══ DATASET EXTRACT ══

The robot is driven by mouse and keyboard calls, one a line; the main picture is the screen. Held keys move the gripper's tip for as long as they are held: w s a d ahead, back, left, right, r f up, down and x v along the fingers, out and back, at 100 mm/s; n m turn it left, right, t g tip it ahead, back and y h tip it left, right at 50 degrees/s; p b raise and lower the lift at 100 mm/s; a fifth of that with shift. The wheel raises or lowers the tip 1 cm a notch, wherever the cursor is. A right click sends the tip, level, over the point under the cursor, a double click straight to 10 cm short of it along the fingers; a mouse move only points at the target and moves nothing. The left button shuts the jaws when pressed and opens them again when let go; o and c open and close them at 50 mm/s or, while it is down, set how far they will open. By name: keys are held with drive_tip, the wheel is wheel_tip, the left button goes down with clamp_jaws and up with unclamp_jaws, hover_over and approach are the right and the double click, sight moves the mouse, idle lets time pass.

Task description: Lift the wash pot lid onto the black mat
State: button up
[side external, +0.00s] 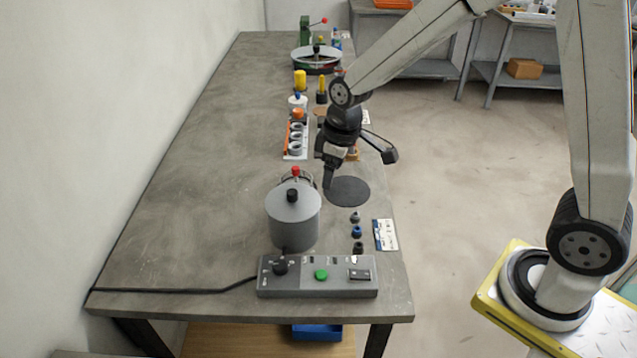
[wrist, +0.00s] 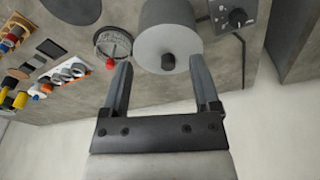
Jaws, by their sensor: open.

═══

- [WORK INSTRUCTIONS]
What is needed is an exact reproduction of the data, pictures excluded.

- [EXERCISE OUTPUT]
The robot is driven by mouse and keyboard calls, one a line; the main picture is the screen. Held keys move the gripper's tip for as long as they are held: w s a d ahead, back, left, right, r f up, down and x v along the fingers, out and back, at 100 mm/s; n m turn it left, right, t g tip it ahead, back and y h tip it left, right at 50 degrees/s; p b raise and lower the lift at 100 mm/s; a fifth of that with shift. The wheel raises or lowers the tip 1 cm a notch, wherever the cursor is. A right click sends the tip, level, over the point under the cursor, a double click straight to 10 cm short of it along the fingers; a mouse move only points at the target and moves nothing. The left button shuts the jaws when pressed and opens them again when let go; o and c open and close them at 50 mm/s or, while it is down, set how far they will open. By name: keys are held with drive_tip, the wheel is wheel_tip, the left button goes down with clamp_jaws and up with unclamp_jaws, hover_over and approach are the right and the double click, sight moves the mouse, idle lets time pass.

Task description: Lift the wash pot lid onto the black mat
State: button up
[side external, +0.00s] 
[wrist, +0.00s] 
Jaws, by their sensor: open.

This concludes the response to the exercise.